Robot state and action records:
--

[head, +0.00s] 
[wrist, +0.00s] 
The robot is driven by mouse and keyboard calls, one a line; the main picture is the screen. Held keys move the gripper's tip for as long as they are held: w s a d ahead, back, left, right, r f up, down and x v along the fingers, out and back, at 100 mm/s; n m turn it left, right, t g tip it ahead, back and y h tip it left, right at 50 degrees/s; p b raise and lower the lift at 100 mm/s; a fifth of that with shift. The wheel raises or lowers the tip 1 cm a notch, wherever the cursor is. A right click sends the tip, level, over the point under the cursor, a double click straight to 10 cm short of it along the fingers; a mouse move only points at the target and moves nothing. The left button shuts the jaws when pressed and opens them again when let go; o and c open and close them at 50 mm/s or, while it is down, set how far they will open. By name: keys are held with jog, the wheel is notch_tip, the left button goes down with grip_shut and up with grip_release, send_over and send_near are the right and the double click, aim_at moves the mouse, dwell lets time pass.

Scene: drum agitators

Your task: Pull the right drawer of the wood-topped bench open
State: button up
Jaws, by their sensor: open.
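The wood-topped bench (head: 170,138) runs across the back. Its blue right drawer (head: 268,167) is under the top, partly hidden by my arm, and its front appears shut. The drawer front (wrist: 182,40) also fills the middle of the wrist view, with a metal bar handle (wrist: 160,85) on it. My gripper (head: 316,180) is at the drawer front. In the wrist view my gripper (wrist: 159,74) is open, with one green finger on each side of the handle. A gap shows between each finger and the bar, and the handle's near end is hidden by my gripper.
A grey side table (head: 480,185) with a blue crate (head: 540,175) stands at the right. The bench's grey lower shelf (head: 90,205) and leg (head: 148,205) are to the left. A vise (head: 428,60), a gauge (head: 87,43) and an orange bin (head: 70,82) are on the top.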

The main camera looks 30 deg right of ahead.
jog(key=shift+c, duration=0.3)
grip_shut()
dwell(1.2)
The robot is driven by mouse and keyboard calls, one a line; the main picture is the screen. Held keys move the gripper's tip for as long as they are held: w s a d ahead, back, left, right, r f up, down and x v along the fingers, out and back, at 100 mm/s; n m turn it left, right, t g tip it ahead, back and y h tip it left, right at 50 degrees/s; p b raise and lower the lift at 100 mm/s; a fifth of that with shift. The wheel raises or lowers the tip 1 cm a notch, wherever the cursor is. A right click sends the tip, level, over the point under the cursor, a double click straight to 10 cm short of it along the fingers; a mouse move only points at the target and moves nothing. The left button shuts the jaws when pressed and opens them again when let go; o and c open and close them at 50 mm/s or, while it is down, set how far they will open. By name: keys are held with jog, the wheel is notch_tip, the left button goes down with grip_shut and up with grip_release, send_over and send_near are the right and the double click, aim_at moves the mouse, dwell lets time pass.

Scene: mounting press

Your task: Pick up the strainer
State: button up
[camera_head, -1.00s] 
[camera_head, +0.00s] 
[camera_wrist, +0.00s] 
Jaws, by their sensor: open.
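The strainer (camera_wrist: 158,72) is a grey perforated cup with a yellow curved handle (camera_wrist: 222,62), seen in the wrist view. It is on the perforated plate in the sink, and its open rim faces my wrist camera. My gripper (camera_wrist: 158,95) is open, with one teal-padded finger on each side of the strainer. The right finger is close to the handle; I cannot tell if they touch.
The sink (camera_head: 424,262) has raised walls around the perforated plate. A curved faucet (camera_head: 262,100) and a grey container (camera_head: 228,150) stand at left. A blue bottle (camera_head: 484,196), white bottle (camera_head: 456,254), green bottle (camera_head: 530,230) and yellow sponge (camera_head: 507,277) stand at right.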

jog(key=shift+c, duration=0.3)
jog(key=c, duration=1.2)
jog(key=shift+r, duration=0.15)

--

The task: Set down the listing in full, keeping every word exactly as it is.

Full solution:
[head, +0.00s] 
[wrist, +0.00s] 
The robot is driven by mouse and keyboard calls, one a line; the main picture is the screen. Held keys move the gripper's tip for as long as they are held: w s a d ahead, back, left, right, r f up, down and x v along the fingers, out and back, at 100 mm/s; n m turn it left, right, t g tip it ahead, back and y h tip it left, right at 50 degrees/s; p b raise and lower the lift at 100 mm/s; a fifth of that with shift. The wheel raises or lowers the tip 1 cm a notch, wherever the cursor is. A right click sends the tip, level, over the point under the cursor, a double click straight to 10 cm short of it along the fingers; a mouse move only points at the target and moves nothing. The left button shuts the jaws when pressed and opens them again when let go; o and c open and close them at 50 mm/s or, while it is down, set how far they will open. By name: keys are held with jog, the wheel is notch_tip, the left button goes down with grip_shut and up with grip_release, send_over and send_near are the right and the double click, aim_at moves the mouse, dwell lets time pass.

Scene: drum agitators

Your task: Pull the right drawer of the wood-topped bench open
State: button up
Jaws, by their sensor: open.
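The wood-topped bench (head: 170,138) runs across the back. Its blue right drawer (head: 268,167) is under the top, partly hidden by my arm, and its front appears shut. The drawer front (wrist: 182,40) also fills the middle of the wrist view, with a metal bar handle (wrist: 160,85) on it. My gripper (head: 316,180) is at the drawer front. In the wrist view my gripper (wrist: 159,74) is open, with one green finger on each side of the handle. A gap shows between each finger and the bar, and the handle's near end is hidden by my gripper.
A grey side table (head: 480,185) with a blue crate (head: 540,175) stands at the right. The bench's grey lower shelf (head: 90,205) and leg (head: 148,205) are to the left. A vise (head: 428,60), a gauge (head: 87,43) and an orange bin (head: 70,82) are on the top.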

The main camera looks 30 deg right of ahead.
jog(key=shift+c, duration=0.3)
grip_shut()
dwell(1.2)
The robot is driven by mouse and keyboard calls, one a line; the main picture is the screen. Held keys move the gripper's tip for as long as they are held: w s a d ahead, back, left, right, r f up, down and x v along the fingers, out and back, at 100 mm/s; n m turn it left, right, t g tip it ahead, back and y h tip it left, right at 50 degrees/s; p b raise and lower the lift at 100 mm/s; a fifth of that with shift. The wheel raises or lowers the tip 1 cm a notch, wherever the cursor is. A right click sends the tip, level, over the point under the cursor, a double click straight to 10 cm short of it along the fingers; a mouse move only points at the target and moves nothing. The left button shuts the jaws when pressed and opens them again when let go; o and c open and close them at 50 mm/s or, while it is down, set how far they will open. By name: keys are held with jog, the wheel is notch_tip, the left button goes down with grip_shut and up with grip_release, send_over and send_near are the right and the double click, aim_at moves the mouse, dwell lets time pass.

Scene: mounting press

Your task: Pick up the strainer
State: button up
[camera_head, -1.00s] 
[camera_head, +0.00s] 
[camera_wrist, +0.00s] 
Jaws, by their sensor: open.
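The strainer (camera_wrist: 158,72) is a grey perforated cup with a yellow curved handle (camera_wrist: 222,62), seen in the wrist view. It is on the perforated plate in the sink, and its open rim faces my wrist camera. My gripper (camera_wrist: 158,95) is open, with one teal-padded finger on each side of the strainer. The right finger is close to the handle; I cannot tell if they touch.
The sink (camera_head: 424,262) has raised walls around the perforated plate. A curved faucet (camera_head: 262,100) and a grey container (camera_head: 228,150) stand at left. A blue bottle (camera_head: 484,196), white bottle (camera_head: 456,254), green bottle (camera_head: 530,230) and yellow sponge (camera_head: 507,277) stand at right.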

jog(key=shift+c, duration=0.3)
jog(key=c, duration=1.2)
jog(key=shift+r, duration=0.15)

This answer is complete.